Being transparent illustrates that a Not for Profit organisation honours its supporters enough to be open and honest with them, valuing their giving and showing them the impact their donations are having, writes Chief Executive of Opportunity International Australia Robert Dunn. This post was originally published on the CSI Blog.

In the Not for Profit world, there are generally two major stakeholders that organisations seek to serve:

  1. the beneficiaries of the programs we run, and
  2. the supporters who enable us to make it all happen.

For Opportunity International Australia our beneficiaries are the families and communities living in developing countries who use small loans and community development programs to transform their lives – starting their own small businesses and earning regular incomes. As a result, these families are able to put food on the table, roofs over heads and children in school – something poverty never afforded them before.

Our supporters are Australians right around the country – people from all walks of life who are moved to act after seeing the injustices families living in poverty face.

We see Opportunity International Australia as the bridge between the two.

In 2012, Opportunity International Australia was honoured to be recognised as the winner of the PwC Transparency Awards in the $5 million to $30 million revenue category, an accolade that recognises Not for Profits for the quality and transparency of their reporting. In 2013, we were again announced as a finalist. These awards are especially meaningful to us, because ultimately, they help us have an even greater impact.

How?

By showing respect to supporters and telling it like it is, an organisation helps build trust. Increased trust often leads to greater support, and greater support likely leads to even bigger impact. And that, after all, is what we’re here for.

Being transparent illustrates that an organisation honours its supporters enough to be open and honest with them, valuing their giving and showing them the impact their donations are having. Or, when challenges arise and things don’t go exactly to plan, transparency means talking about the lessons learned.

I am proud to say that Opportunity International Australia tells the whole story to our supporters – the good, and if need be, the less than rosy. It’s not about piling every little detail about your operations onto supporters, but about recognising the stories that need to be told and being willing to answer tough questions when they come your way.

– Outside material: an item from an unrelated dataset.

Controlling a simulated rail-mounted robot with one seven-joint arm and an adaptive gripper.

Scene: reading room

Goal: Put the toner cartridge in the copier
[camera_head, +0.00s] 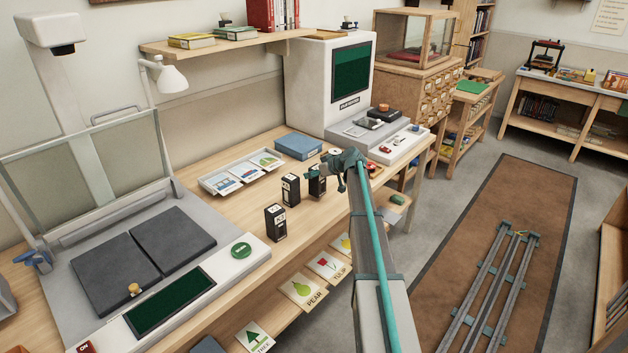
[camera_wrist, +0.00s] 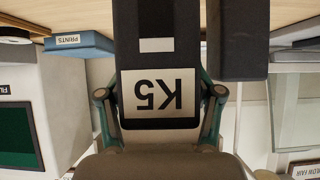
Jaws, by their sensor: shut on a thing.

We know that our donors expect – and deserve – to know where their funds are going and what their funds are doing. Impact assessment is key to this – measuring success not by listing activities but by understanding the difference these activities made in people’s lives.

At Opportunity International Australia, we utilise a Social Performance Management  framework for this, a program that enables us to measure people’s progress out of poverty thanks to the various interventions our supporters fund.

Measuring impact in this way enables us to demonstrate the changes that take place in families and communities thanks to our supporters’ giving. It also allows us to refine our programs in order to further increase our impact, improving elements that could be better and replicating aspects that are key to success.

The thing is – a Not for Profit organisation and its supporters have the same goal. For us it’s helping millions of families in developing countries leave poverty behind. So why wouldn’t we be transparent about how we do that?